Kilimanjaro is a snow-covered mountain 19,710 feet high, and is said to be the highest mountain in Africa. Its western summit is called the Masai 'Ngàje Ngài', the House of God. Close to the western summit there is the dried and frozen carcass of a leopard. No one has explained what the leopard was seeking at that altitude. 

Ernest Hemingway, The Snows of Kilimanjaro

Départ

14 février 2014, nouveau départ, pour la Tanzanie et le Kilimandjaro. La tempête Orkan est passée en laissant un ciel de traîne sur le Léman et pas de soucis pour les vols.

Session paquetage, est-ce que j'emporte assez de polaires? La météo annonce 62 cm de neige au sommet pour lundi... Les cinq nuits de bivouac risquent d'être fraîches! J'ai vu sur Youtube une vidéo d'ascension par la voie Machame où quand il ne pleuvait pas il neigeait.
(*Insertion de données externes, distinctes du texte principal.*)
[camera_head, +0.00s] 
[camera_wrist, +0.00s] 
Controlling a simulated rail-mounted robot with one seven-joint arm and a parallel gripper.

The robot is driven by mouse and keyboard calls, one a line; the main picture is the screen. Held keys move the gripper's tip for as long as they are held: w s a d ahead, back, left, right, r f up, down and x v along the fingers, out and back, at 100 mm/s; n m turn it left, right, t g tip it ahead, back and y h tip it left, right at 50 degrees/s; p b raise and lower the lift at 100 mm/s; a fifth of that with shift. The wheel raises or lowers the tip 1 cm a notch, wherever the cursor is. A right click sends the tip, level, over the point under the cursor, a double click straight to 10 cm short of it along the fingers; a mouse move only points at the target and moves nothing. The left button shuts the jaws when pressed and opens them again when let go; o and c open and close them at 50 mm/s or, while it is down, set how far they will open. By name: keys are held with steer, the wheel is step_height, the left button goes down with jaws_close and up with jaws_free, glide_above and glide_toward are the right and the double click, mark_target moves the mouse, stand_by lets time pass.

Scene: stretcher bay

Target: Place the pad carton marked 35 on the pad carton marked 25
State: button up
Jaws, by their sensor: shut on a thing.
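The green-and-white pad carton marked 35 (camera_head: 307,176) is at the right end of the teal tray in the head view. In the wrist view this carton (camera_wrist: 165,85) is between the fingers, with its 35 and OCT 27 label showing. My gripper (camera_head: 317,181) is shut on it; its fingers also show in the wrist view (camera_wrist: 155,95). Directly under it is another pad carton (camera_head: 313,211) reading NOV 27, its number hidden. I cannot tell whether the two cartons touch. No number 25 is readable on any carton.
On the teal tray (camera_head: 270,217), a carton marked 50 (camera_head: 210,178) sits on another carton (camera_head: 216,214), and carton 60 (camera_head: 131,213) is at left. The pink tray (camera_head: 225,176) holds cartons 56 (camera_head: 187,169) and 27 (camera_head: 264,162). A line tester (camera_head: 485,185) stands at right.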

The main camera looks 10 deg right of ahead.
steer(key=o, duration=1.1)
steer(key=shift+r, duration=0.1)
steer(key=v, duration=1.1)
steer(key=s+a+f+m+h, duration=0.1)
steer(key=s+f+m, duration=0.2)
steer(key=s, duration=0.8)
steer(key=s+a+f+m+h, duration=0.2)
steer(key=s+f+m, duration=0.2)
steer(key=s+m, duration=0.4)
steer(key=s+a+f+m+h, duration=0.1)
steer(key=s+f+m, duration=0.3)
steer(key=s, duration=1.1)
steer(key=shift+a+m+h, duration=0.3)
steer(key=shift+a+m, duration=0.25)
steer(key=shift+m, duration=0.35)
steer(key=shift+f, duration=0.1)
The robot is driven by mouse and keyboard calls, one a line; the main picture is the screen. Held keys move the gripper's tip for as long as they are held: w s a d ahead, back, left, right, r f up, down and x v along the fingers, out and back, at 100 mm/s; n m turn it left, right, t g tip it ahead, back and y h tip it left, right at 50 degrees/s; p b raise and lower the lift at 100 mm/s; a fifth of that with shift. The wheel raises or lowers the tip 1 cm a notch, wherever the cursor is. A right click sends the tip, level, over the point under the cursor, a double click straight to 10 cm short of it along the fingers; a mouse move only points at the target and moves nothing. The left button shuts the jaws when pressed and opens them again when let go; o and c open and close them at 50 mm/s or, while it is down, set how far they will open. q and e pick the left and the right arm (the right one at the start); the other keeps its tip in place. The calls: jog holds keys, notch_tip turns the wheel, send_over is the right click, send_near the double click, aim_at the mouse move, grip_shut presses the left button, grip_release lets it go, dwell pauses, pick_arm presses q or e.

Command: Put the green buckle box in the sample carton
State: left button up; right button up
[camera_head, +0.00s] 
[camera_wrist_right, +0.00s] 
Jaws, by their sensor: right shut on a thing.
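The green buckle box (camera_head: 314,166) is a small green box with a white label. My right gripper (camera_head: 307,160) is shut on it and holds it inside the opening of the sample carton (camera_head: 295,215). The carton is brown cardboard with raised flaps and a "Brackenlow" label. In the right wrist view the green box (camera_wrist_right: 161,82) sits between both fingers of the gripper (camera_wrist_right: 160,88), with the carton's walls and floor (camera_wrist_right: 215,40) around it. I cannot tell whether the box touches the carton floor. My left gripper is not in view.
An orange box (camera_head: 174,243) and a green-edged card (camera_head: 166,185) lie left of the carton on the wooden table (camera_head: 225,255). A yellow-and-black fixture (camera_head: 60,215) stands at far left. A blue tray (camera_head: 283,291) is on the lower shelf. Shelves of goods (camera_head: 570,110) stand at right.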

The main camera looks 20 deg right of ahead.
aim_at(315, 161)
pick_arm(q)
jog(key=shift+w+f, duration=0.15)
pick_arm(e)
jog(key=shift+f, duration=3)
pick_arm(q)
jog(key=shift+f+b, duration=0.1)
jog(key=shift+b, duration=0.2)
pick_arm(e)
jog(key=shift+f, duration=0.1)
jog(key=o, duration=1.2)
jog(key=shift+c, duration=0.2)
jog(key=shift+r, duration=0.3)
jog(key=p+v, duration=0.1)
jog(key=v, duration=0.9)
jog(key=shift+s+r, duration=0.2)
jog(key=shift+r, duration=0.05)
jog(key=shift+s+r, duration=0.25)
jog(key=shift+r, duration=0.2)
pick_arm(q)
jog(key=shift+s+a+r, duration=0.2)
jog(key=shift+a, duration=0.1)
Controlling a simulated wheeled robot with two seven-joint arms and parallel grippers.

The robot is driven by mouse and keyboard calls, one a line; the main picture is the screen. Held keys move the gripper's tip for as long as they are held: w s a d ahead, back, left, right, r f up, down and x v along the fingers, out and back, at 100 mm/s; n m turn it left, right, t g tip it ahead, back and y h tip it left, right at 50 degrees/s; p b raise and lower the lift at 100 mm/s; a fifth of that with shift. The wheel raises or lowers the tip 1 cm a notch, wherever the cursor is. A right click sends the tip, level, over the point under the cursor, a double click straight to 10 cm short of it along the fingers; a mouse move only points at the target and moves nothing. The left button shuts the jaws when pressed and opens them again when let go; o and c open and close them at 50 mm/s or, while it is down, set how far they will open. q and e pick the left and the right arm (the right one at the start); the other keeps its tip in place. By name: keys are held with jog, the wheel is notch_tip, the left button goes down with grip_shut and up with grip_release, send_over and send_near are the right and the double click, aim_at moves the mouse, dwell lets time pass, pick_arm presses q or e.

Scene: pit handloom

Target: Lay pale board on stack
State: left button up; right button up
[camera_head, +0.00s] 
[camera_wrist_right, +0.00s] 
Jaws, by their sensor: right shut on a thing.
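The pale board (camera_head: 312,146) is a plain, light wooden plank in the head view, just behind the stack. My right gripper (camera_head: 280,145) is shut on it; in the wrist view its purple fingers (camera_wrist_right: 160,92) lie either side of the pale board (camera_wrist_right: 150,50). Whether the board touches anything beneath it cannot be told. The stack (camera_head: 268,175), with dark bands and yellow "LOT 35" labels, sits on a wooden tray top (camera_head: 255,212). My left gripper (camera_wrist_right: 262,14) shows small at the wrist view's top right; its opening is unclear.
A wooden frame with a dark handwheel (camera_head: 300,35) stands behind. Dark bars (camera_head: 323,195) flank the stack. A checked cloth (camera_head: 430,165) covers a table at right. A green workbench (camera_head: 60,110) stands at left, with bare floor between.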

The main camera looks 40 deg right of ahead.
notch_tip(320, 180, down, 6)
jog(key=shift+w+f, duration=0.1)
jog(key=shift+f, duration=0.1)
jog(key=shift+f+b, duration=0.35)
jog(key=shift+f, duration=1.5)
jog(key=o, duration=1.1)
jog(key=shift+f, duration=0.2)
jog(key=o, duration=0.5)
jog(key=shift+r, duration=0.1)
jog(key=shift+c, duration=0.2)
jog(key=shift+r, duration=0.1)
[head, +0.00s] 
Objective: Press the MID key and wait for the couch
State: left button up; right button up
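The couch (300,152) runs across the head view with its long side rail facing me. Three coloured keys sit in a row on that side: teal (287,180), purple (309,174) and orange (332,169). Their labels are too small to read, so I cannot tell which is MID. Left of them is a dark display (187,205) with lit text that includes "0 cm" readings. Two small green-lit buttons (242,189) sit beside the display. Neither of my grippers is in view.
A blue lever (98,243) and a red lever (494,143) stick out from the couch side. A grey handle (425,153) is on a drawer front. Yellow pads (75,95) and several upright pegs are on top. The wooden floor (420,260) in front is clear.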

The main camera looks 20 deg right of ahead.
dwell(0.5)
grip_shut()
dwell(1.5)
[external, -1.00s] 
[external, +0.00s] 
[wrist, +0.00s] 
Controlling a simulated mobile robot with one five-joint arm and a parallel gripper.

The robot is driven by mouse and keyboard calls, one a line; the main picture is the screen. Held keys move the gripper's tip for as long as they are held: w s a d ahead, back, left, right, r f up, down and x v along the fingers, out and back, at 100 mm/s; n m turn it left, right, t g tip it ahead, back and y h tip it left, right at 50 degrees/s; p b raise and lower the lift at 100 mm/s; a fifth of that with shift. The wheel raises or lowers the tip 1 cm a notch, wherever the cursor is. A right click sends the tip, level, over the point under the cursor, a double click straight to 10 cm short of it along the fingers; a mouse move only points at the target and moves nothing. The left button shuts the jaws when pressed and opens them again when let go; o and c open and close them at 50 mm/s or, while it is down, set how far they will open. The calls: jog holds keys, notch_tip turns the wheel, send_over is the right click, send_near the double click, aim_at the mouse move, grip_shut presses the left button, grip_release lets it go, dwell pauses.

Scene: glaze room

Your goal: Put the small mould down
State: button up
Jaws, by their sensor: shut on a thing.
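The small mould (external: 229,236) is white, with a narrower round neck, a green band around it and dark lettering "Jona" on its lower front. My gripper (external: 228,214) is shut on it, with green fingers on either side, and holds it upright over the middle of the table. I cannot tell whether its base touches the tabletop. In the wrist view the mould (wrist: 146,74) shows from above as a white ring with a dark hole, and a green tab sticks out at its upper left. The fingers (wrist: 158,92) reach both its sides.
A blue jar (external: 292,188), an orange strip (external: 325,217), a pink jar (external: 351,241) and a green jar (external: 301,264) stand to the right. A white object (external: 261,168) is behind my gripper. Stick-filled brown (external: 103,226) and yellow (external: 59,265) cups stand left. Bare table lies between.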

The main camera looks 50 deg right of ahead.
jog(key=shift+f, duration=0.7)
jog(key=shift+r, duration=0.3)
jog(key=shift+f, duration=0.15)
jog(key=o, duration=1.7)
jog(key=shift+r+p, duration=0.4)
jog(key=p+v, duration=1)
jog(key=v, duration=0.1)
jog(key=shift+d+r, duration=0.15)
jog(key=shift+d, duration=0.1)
J'emballe tout dans le doute, plus les guêtres et le matelas pneumatique, on verra bien la revue de paquetage de dimanche. C'est aussi la première grande sortie pour le nouveau sac à dos Vaude, un peu compliqué. C'est parti, direction Genève, Istanbul et Arusha.

Départ pour le Kilimandjaro

Départ pour le Kilimandjaro

C'est un bon vol de Genève à Istanbul, quelques heures de battement, puis un avion plein pour Kilimandjaro International Airport. Je me réfugie dans le programme cinéma et arrive sans histoires: immigration, bagages, Gaspard m'attend avec un panneau dehors, mais pas trace de Michel le Savoyard qui devait voyager avec moi.

Arusha, jours d'attente

15 février: une douche froide à la lumière de la lampe à pétrole, quelques heures de sommeil et un déjeuner plus tard, Bent et Raymond sont là avec deux vélos, malgré un quiproquo sur l'adresse, Oasis Lodge à Arusha ou à Moshi. Je pars avec Raymond, en roulant à gauche dans les rues d'Arusha, tribunal pénal international du Rwanda, vieille ville, puis on continue avec une grande boucle dans une jolie campagne le long d'une voie de chemin de fer, puis en montant jusqu'à la porte du parc national, et c'est là que ça se gâte. On monte dans les collines de pied du Mont Meru, puis par des pistes de traverse ça monte, ça descend et la chaleur tape.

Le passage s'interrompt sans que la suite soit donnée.